The truth is hockey isn't the same league it was ten years ago, or even five years ago. Ten years ago, Mark Messier and the New York Rangers won the Stanley Cup over the Vancouver Canucks. The stars of the day were legends like Wayne Gretzky, Mario Lemieux, and Brett Hull. Even casual sports fans knew these guys. American markets in Dallas, Denver, and Florida were receiving franchises and having surprising success attracting fans.
Fast forward to now. The highest paid players in the NHL include Jaromir Jagr, Pavel Bure, Peter Forsberg, and Keith Tkachuk. All the foreign players with all their consonants that have infiltrated the NHL have alienated American kids who would rather watch Chris Moneymaker play poker. These are the same kids who sit through Sportscenter highlights of the Columbus Blue Jackets against the Nashville Predators rolling their eyes with boredom waiting to see the thirty second spot on the Phillies ... well, maybe that's just me.
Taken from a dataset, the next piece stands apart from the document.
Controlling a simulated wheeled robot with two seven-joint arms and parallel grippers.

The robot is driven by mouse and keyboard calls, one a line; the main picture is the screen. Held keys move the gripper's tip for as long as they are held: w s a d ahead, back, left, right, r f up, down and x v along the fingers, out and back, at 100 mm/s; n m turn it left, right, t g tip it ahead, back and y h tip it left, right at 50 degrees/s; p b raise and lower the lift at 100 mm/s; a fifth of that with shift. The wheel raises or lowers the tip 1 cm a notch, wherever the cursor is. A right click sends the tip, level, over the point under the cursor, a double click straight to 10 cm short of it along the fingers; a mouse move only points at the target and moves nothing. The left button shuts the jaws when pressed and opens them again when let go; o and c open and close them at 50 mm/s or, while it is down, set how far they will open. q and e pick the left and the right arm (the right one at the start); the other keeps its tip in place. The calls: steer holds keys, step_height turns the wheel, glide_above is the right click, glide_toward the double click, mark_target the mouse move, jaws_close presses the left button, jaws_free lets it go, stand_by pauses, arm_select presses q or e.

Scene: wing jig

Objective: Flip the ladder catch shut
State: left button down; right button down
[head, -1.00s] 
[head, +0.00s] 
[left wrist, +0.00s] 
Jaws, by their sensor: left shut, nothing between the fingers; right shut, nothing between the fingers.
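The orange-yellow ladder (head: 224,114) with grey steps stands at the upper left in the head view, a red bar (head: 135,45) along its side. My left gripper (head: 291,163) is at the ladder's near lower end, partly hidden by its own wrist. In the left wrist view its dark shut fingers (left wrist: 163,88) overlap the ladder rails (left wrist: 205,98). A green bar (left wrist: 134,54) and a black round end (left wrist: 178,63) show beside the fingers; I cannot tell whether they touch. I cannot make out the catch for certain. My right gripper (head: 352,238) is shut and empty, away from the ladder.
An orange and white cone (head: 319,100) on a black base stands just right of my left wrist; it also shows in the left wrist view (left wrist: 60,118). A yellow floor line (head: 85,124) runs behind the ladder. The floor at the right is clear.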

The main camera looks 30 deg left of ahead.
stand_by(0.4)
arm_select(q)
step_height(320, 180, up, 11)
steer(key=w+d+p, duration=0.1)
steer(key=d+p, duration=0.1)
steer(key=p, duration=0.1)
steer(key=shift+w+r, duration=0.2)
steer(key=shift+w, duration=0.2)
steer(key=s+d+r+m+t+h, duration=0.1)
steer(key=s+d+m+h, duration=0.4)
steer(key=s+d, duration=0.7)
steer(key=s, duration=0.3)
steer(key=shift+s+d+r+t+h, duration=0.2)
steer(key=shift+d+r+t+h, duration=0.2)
The same kids have parents who don't let their kids play pee wee hockey. Can you blame them? How many families have the money to pay for sticks, pucks, helmets, pads, skates, jerseys, gloves, and ice fees and then find the time to drive their kids to the odd hours that ice rinks offer? I have friends who tell me they were practicing at 5:00 a.m ... in elementary school.
As fewer and fewer members of this generation and future generations grow up without hockey at younger ages, the league will continue to remain unpopular. It's obvious that the game simply doesn't sell, as demonstrated by the fact that "Miracle," the successful movie dramatizing the 1980 victory, focused almost entirely on the actors themselves and team relations rather than on the sport. That kind of focus was the same for movies like "The Mighty Ducks" trilogy. People aren't watching the sport and they aren't buying it either.
So what's next for the NHL? Most likely they'll have to reduce the number of teams and adopt smaller market economics. Players will have to accept a salary cap as ticket prices are reduced to bring back the already dwindling fan base.
Sadly, though, it's painfully obvious that the best days of this league are behind it.